According to a recent WalletHub survey of Best and Worst States for Working Moms, Idaho ranked last in the country. In particular, Idaho ranked 50 in ratio of female to male executives, 49 in gender-representation gap in different economic sectors, and 43 in gender pay gap, said Diana Popa, communications manager for the Washington, D.C., organization.

Now the SBA is trying again to help jump-start a woman’s business center, but with the same daunting cash match requirements – 50 percent for the first two years, followed by 100 percent. “We were told that they were going to rewrite the requirements, but when I read the new grant, it was exactly the same,” said Geagan. “If it comes out and it’s exactly the same, the only way it will be successful is with a pre-commitment of match dollars.”

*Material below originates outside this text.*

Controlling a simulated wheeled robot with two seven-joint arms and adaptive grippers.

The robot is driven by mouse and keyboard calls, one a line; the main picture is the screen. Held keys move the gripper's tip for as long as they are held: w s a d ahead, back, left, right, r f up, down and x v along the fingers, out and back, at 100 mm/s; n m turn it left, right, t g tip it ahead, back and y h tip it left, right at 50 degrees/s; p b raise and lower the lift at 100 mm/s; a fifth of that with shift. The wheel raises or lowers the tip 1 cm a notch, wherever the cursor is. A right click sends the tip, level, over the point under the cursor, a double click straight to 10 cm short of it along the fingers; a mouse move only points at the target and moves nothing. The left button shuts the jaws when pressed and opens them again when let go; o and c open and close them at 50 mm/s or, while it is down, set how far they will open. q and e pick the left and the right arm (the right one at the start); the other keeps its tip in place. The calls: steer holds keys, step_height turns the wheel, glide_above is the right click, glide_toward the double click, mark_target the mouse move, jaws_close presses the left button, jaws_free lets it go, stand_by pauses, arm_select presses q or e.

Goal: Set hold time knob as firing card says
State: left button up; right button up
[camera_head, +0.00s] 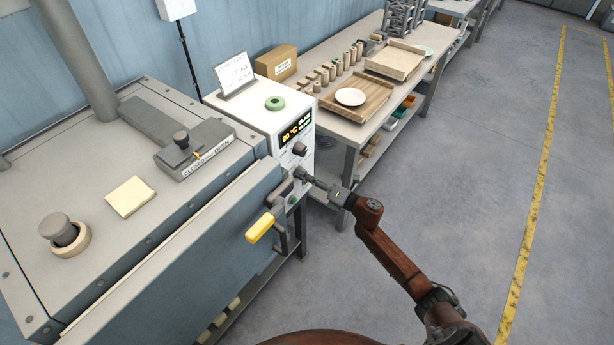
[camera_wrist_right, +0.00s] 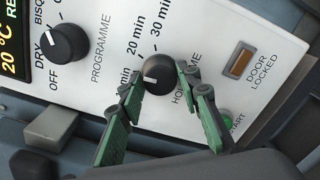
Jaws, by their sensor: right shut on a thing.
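The hold time knob (camera_wrist_right: 158,72) is a dark round knob on the white control panel. Its white mark points left, toward a label ending in "min" whose number is hidden by a finger; 20 min and 30 min are printed above. My right gripper (camera_wrist_right: 161,79) has its green-padded fingers on either side of the knob, shut on it. In the head view, my right gripper (camera_head: 301,176) reaches the front of the white controller (camera_head: 268,122). The firing card (camera_head: 235,74) stands on the controller; its writing is too small to read surely. My left gripper is out of view.
The programme knob (camera_wrist_right: 66,43) sits left of the hold time knob, its mark toward DRY. A green start button (camera_wrist_right: 227,117) and door locked lamp (camera_wrist_right: 240,61) are to the right. The yellow-handled lever (camera_head: 262,228) sticks out close to my right gripper.

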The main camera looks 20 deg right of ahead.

Organizations concerned about the cash match requirements could take a smaller grant than the full $150,000, McShane said. They also might not understand the market, she added. However, the grant has reduced its stringent record-keeping requirements, which some previous Women’s Business Center staffers had also criticized. “I cut paperwork by 25 percent,” she said.

photo of julie fogerson
Julie Fogerson

Wells Fargo Bank provided funding for the second incarnation of the organization, including $3,000 in 2015 and $2,500 in 2014. A Women’s Business Center “absolutely would be considered” for funding through its normal grantmaking process, said Julie Fogerson, assistant vice president of Idaho regional communications.

Nationwide, the program itself is facing budget cuts. The proposed 2019 federal budget cuts $2 million from SBA’s $18 million budget for Women’s Business Centers. Sen. Ron Wyden, D-Oregon, sent a letter signed by 17 other senators asking that funding be reinstated. Idaho Sens. Mike Crapo and Jim Risch did not sign the letter; spokesmen from their offices said they were not asked.